Extract all of the data and reproduce it precisely.

-- Start --

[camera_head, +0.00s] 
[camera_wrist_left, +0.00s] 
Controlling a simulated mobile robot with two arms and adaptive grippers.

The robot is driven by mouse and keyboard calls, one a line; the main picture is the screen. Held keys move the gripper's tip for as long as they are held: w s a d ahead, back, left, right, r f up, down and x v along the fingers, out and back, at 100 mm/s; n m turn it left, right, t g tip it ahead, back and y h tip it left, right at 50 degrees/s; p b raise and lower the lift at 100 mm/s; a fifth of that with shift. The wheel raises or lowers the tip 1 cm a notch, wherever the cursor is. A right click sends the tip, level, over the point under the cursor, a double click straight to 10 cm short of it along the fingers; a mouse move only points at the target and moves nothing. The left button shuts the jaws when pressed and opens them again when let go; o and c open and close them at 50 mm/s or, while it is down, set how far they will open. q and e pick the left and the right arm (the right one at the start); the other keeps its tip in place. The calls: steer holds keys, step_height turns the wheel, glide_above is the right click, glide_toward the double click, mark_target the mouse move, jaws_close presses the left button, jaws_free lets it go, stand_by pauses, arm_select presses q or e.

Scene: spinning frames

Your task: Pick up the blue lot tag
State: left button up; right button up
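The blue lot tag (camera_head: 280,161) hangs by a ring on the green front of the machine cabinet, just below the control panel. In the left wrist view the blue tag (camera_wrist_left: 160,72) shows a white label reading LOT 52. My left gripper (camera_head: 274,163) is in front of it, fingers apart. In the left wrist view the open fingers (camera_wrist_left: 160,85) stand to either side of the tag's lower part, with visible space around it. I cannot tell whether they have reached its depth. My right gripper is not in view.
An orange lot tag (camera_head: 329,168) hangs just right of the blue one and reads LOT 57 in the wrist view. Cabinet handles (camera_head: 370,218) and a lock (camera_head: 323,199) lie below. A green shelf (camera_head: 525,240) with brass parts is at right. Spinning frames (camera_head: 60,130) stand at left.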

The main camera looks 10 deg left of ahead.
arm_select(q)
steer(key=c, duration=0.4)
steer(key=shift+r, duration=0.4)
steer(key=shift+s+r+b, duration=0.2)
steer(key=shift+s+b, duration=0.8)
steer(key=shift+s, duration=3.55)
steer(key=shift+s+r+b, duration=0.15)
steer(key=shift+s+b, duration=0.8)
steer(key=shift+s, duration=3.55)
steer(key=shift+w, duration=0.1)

-- End --

### FINISHED EXERCISE
[camera_head, +0.00s] 
[camera_wrist_left, +0.00s] 
Controlling a simulated mobile robot with two arms and adaptive grippers.

The robot is driven by mouse and keyboard calls, one a line; the main picture is the screen. Held keys move the gripper's tip for as long as they are held: w s a d ahead, back, left, right, r f up, down and x v along the fingers, out and back, at 100 mm/s; n m turn it left, right, t g tip it ahead, back and y h tip it left, right at 50 degrees/s; p b raise and lower the lift at 100 mm/s; a fifth of that with shift. The wheel raises or lowers the tip 1 cm a notch, wherever the cursor is. A right click sends the tip, level, over the point under the cursor, a double click straight to 10 cm short of it along the fingers; a mouse move only points at the target and moves nothing. The left button shuts the jaws when pressed and opens them again when let go; o and c open and close them at 50 mm/s or, while it is down, set how far they will open. q and e pick the left and the right arm (the right one at the start); the other keeps its tip in place. The calls: steer holds keys, step_height turns the wheel, glide_above is the right click, glide_toward the double click, mark_target the mouse move, jaws_close presses the left button, jaws_free lets it go, stand_by pauses, arm_select presses q or e.

Scene: spinning frames

Your task: Pick up the blue lot tag
State: left button up; right button up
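The blue lot tag (camera_head: 280,161) hangs by a ring on the green front of the machine cabinet, just below the control panel. In the left wrist view the blue tag (camera_wrist_left: 160,72) shows a white label reading LOT 52. My left gripper (camera_head: 274,163) is in front of it, fingers apart. In the left wrist view the open fingers (camera_wrist_left: 160,85) stand to either side of the tag's lower part, with visible space around it. I cannot tell whether they have reached its depth. My right gripper is not in view.
An orange lot tag (camera_head: 329,168) hangs just right of the blue one and reads LOT 57 in the wrist view. Cabinet handles (camera_head: 370,218) and a lock (camera_head: 323,199) lie below. A green shelf (camera_head: 525,240) with brass parts is at right. Spinning frames (camera_head: 60,130) stand at left.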

The main camera looks 10 deg left of ahead.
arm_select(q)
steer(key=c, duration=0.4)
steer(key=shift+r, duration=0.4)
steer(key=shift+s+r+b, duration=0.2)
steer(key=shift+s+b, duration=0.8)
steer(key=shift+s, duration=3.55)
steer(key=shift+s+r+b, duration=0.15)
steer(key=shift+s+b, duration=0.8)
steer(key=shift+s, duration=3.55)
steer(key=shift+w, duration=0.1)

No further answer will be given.